- _Recorded data_
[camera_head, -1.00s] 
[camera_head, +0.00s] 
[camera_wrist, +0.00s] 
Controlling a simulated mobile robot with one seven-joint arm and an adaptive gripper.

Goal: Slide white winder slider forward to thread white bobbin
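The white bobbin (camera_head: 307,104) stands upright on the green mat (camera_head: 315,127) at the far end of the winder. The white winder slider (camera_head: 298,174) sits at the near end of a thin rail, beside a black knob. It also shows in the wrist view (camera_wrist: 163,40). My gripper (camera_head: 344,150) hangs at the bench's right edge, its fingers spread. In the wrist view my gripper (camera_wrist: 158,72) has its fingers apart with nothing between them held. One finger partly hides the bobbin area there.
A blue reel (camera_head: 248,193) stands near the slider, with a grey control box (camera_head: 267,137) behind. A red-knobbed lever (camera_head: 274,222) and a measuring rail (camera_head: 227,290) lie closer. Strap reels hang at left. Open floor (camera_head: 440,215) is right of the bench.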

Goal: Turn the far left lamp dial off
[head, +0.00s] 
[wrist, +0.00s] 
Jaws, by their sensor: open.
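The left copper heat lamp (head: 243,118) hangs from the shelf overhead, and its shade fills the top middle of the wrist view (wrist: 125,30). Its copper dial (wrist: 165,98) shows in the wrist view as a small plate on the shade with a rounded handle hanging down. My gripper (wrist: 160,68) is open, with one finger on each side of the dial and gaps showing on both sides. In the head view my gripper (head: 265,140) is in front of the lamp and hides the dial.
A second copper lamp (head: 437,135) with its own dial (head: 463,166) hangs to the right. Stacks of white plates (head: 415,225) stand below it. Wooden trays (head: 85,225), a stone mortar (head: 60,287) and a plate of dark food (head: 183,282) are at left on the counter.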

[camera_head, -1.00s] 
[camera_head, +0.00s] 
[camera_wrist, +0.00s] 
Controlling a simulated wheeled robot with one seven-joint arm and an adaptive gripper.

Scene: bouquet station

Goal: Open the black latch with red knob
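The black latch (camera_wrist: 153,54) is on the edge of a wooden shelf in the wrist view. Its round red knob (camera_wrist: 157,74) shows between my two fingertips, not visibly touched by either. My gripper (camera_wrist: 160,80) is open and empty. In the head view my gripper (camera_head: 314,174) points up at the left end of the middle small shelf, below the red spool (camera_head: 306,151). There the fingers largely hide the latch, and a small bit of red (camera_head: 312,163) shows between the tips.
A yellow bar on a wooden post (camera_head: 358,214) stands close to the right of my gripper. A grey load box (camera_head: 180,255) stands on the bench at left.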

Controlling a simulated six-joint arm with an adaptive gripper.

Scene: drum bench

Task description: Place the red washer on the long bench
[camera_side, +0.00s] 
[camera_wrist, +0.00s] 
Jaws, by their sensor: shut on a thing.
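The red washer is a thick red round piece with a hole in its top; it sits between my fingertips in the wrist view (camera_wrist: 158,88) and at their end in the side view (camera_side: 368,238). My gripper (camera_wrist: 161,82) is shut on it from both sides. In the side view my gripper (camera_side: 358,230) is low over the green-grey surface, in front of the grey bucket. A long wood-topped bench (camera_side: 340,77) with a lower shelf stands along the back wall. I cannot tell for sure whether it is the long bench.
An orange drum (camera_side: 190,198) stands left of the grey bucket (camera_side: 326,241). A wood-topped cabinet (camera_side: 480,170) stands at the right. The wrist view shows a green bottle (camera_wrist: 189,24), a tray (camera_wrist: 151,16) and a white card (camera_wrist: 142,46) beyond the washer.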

- _What is needed_
Write out again only the lines from the line containing "[wrist, +0.00s]" through the line containing "Scene: bouquet station", both included, exactly as they are.

- _Answer to the exercise_
[wrist, +0.00s] 
Jaws, by their sensor: open.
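The left copper heat lamp (head: 243,118) hangs from the shelf overhead, and its shade fills the top middle of the wrist view (wrist: 125,30). Its copper dial (wrist: 165,98) shows in the wrist view as a small plate on the shade with a rounded handle hanging down. My gripper (wrist: 160,68) is open, with one finger on each side of the dial and gaps showing on both sides. In the head view my gripper (head: 265,140) is in front of the lamp and hides the dial.
A second copper lamp (head: 437,135) with its own dial (head: 463,166) hangs to the right. Stacks of white plates (head: 415,225) stand below it. Wooden trays (head: 85,225), a stone mortar (head: 60,287) and a plate of dark food (head: 183,282) are at left on the counter.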

[camera_head, -1.00s] 
[camera_head, +0.00s] 
[camera_wrist, +0.00s] 
Controlling a simulated wheeled robot with one seven-joint arm and an adaptive gripper.

Scene: bouquet station

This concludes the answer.